Собственно говоря, никакого противопоставления утопическим интенциям в антиутопиях не произошло, а потому говорить о проклятии «оборачивания-смыкания» бинарных оппозиций не совсем корректно. В нашем случае существенен другой аспект, затрагивающий не только утопически-антиутопическое терминологическое (или смысловое) противостояние, но саму идеологему Рая. Попытки реализации Рая в действительность предпринимались неоднократно и хотя таких блестящих результатов, как в сегодняшней утопически-антиутопической американской вселенной, достичь не удавалось, но кое-какие успехи все же были и они не бесследно канули в лету истории.

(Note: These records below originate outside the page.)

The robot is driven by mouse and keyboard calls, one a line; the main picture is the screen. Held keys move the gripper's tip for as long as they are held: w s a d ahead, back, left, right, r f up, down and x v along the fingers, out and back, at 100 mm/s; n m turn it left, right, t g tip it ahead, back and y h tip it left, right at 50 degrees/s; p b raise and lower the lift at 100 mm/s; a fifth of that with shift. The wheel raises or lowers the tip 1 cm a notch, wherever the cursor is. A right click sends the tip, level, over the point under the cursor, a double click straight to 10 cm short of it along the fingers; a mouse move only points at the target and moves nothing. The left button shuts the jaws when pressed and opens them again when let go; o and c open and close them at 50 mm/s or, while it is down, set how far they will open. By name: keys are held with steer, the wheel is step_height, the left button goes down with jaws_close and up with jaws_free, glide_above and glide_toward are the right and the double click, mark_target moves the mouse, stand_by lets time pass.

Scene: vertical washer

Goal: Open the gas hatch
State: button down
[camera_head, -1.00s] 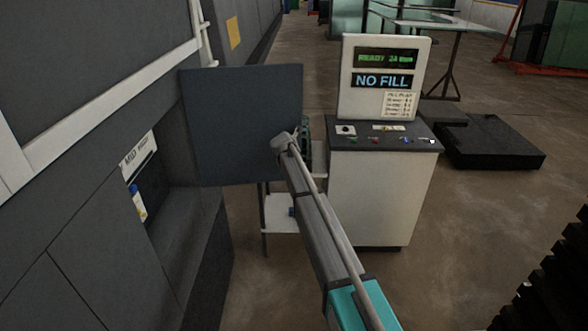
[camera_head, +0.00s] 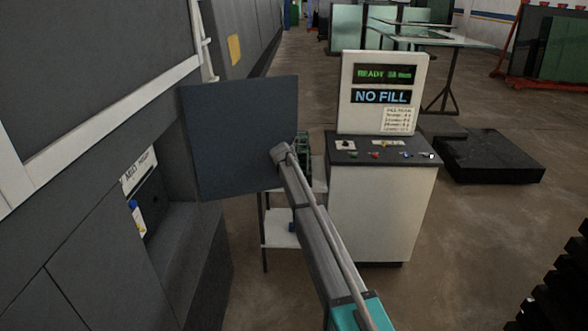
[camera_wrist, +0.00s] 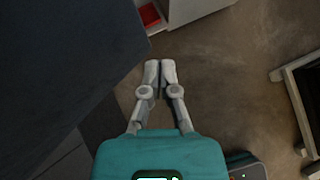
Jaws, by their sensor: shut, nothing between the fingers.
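The gas hatch, a dark grey square door (camera_head: 238,135), stands swung out from the machine wall in the head view. Beside it the wall recess (camera_head: 150,205) is uncovered, with a white label and a blue-and-yellow item inside. My arm reaches up to the door's lower right edge, and my gripper is not clearly visible in the head view. In the wrist view my gripper (camera_wrist: 160,68) is shut and empty, its fingertips together over the floor. A large dark panel (camera_wrist: 60,60), apparently the door, fills the left side, just left of the fingers.
A white control console (camera_head: 380,205) with a "NO FILL" display stands right of the door. A small stand (camera_head: 280,230) is between it and the machine. A black low platform (camera_head: 490,155) lies further right. Floor is free at lower right centre.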

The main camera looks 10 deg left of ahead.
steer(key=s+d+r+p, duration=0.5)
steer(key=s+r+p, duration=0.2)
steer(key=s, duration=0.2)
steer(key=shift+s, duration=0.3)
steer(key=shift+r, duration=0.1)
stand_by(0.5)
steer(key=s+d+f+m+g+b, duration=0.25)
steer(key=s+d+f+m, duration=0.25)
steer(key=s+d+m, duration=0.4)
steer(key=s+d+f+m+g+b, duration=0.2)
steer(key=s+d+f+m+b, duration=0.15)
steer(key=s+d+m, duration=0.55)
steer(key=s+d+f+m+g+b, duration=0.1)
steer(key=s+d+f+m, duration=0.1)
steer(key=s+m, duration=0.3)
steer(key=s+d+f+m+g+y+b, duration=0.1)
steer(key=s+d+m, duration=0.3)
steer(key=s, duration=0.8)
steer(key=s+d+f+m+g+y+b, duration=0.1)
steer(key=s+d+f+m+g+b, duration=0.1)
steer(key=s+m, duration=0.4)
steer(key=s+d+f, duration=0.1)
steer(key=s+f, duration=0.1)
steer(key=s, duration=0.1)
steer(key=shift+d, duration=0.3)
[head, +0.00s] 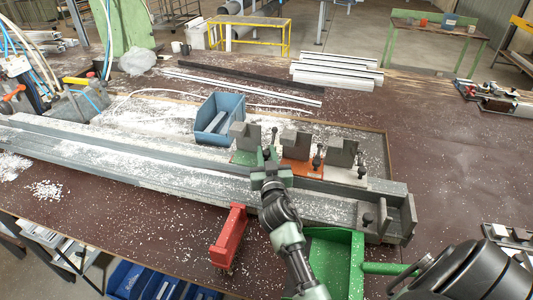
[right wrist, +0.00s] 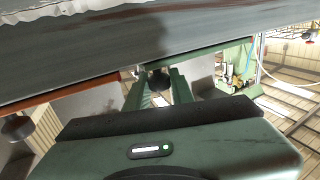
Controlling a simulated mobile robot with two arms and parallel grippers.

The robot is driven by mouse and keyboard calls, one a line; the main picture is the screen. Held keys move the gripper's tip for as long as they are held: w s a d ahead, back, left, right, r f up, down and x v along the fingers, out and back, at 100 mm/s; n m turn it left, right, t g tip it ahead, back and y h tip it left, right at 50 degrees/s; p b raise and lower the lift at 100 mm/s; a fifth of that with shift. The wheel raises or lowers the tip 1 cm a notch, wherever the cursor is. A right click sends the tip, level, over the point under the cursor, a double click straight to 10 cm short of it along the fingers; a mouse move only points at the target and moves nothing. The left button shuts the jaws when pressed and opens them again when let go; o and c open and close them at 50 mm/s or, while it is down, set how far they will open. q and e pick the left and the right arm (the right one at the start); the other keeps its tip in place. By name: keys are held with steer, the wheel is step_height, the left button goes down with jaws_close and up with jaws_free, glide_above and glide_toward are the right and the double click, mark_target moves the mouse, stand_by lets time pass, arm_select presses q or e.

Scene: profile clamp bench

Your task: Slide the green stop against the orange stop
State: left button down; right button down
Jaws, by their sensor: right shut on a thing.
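The green stop (head: 243,134) is a grey block on a green base, standing on the long metal profile rail (head: 130,165). The orange stop (head: 295,145) is a similar block on an orange base just to its right. My right gripper (head: 268,163) is at the front right of the green stop, shut on its dark knob; the knob (right wrist: 158,82) shows between the fingers in the right wrist view. A gap shows between the two upper blocks. The gripper partly hides the bases, so I cannot tell whether the stops touch. My left gripper is not in view.
A third stop (head: 343,152) on a pale base stands right of the orange one. A blue bin (head: 220,118) stands behind the rail. A red clamp (head: 229,236) and a green tray (head: 335,262) are at the front. White chips litter the bench.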

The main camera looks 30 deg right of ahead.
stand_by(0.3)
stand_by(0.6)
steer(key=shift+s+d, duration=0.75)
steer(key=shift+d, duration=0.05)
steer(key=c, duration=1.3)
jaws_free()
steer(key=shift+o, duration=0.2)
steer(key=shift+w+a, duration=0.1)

Краткость и недолговечность опытов, тем не менее, не позволила наглядно убедиться в том, что хотя Рай и «из жизни» черпает своей ресурс, тем ни менее «не для жизни», не для реальности, ибо как только он воплощается «в натуре», так сразу оборачивается (настоящим) Адом «в натуре». Рай — для «преображенной/выборочной природы», что в первую очередь демонстрирует, что чистая позитивность удушлива, в ней не остается места именно реальности, которую она догматизирует или тщится трансформировать, наивно полагая, что тем самым ее улучшает. Как провокатор движения — мифологема несомненно эффективна, но едва ли должна выступать как стимул реальных преобразований. И слава Богу, что до райских кущей, будь то по-европейски художественных, будь то по-доморощенному мистически-архаических, нашему отечеству еще очень и очень далеко.